Atti 8,5.8.14-17; 1Pietro 3,15-18; Giovanni 14,15-21
Siamo ancora nel periodo pasquale, ma alla vigilia dell’Ascensione e della Pentecoste. Gli apostoli, dopo alcuni anni di vita in comune con il Signore e, soprattutto, dopo gli avvenimenti di Pasqua, sanno che non possono più vivere senza di Lui. Non sempre hanno capito Gesù, ma hanno sempre sentito di appartenergli. Ora, nella stanza del cenacolo, luogo testimone della grande liturgia che ha preceduto il calvario e dell’incontro con il risorto, sentono parole di addio e avvertono il pericolo di un cambiamento. Parole come “orfani”, “abbandonati”, “non mi vedrete più” turbano gli apostoli. Ancora una volta viene loro chiesto di andare oltre la logica umana e di aver fiducia fede in Gesù. Lui non vuole una separazione, ma una vicinanza più grande. L’intimità resta e il legame non viene interrotto. Il salto è notevolissimo: il dono dello Spirito Santo, lo Spirito di Dio, ci fa più che “vicini”. Ci fa intimi della Trinità, ci porta in Dio stesso. Avvolti dall’amore del Padre che si è pienamente manifestato nel Figlio eterno, viviamo dello stesso spirito di unità e di comunione.

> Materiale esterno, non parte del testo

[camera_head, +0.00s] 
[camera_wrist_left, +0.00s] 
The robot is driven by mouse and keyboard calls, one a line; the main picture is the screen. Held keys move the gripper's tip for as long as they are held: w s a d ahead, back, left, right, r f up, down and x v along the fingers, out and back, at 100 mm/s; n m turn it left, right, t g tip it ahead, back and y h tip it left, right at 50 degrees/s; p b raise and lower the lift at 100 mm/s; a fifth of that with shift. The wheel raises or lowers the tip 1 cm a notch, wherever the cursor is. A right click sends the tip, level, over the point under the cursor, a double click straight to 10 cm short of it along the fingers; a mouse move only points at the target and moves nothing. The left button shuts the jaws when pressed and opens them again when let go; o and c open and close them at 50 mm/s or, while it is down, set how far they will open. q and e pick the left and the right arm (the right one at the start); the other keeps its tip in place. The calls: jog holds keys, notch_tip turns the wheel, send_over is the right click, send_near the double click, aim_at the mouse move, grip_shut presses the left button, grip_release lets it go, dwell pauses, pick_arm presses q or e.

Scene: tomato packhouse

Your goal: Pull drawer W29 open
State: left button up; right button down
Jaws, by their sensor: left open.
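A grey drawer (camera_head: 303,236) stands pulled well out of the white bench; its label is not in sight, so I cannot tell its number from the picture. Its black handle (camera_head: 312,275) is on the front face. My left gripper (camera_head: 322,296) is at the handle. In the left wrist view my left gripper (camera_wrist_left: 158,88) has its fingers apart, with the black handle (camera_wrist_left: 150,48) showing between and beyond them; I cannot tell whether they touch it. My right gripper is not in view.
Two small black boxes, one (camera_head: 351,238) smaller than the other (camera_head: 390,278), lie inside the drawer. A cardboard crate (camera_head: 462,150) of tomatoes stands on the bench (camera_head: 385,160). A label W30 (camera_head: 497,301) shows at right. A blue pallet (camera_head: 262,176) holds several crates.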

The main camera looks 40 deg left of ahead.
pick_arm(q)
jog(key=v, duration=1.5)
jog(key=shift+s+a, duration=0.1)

Per arrivare su questa cima, che dà le vertigini della vita spirituale, Gesù stesso indica la condizione: “Se mi amate, osserverete i miei comandamenti”. La frase è composta in modo speculare: l’osservanza dei comandamenti è la prova dell’amore; ma è vero anche: l’amore è la prova dell’osservanza dei comandamenti. Mai più le due cose separate, anche perché il “primo” dei comandamenti resta l’amore, l’amore di Dio e l’amore del prossimo. Anche il nome di Dio è Amore, lo Spirito di Amore.
Il grande teologo russo Sergej Bulgakov, nell’opera Il Paraclito, scrive: “Non avendo lo Spirito, lo bramiamo, languiamo per ottenerlo. Senza di lui, tutta la nostra epoca storica freme per i brividi della morte”. Lo Spirito, il consolatore, cura i brividi di paura con le sue carezze sull’anima. Riferendosi proprio al brano del Vangelo di questa domenica, Bulgakov aggiunge: “L’ultimo discorso terreno di Cristo espone il mistero trinitario e glorifica la santissima Trinità: è la meraviglia delle meraviglie, il vangelo dei vangeli, la parola più dolce di Gesù dolcissimo”.
La Chiesa viene da Dio. Vive e si rigenera ogni giorno, nella fede e nella carità, in virtù dello Spirito Santo che la sostiene e la guida. È la promessa di Gesù: “Il Consolatore, lo Spirito Santo che il Padre manderà nel mio nome, egli v’insegnerà ogni cosa”. Ma anche la sicura dichiarazione degli apostoli a conclusione dell’assemblea di Gerusalemme: “Abbiamo deciso, lo Spirito Santo e noi”. Dobbiamo riconoscere il primato della grazia e viverlo praticamente, con un forte impegno di preghiera personale e comunitaria, ascolto della Parola, partecipazione all’Eucaristia.
Certo, nella Chiesa ci sono sempre, in ogni generazione, ritardi e deviazioni, errori e peccati. E ciò non deve meravigliare, perché la Chiesa è composta di uomini, peccatori e condizionati culturalmente e socialmente. Ma ci sono anche e soprattutto luci, che rendono quasi trasparente la presenza salvifica di Cristo. Di fatto duemila anni di storia offrono la verifica impressionante di come la Chiesa, pur sbagliando e correggendosi in molte altre cose, non abbia mai rinnegato nessuna verità di fede. Ha sviluppato incessantemente la comprensione del messaggio ricevuto per rispondere ai bisogni delle diverse epoche; ma lo ha interpretato con perfetta coerenza e continuità. E questo, se consideriamo le infinite contraddizioni del pensiero umano, i molteplici condizionamenti e le pesanti pressioni culturali, sociali e politiche, non può non sorprendere e impressionare. In ogni generazione, poi, nelle situazioni e nelle forme più diverse, fioriscono numerosi santi, totalmente rivolti a Dio e ai fratelli, gioiosi nella sofferenza, eroici nell’amore. Davvero Pasqua non è finita quel giorno, ma è andata avanti, fino a noi.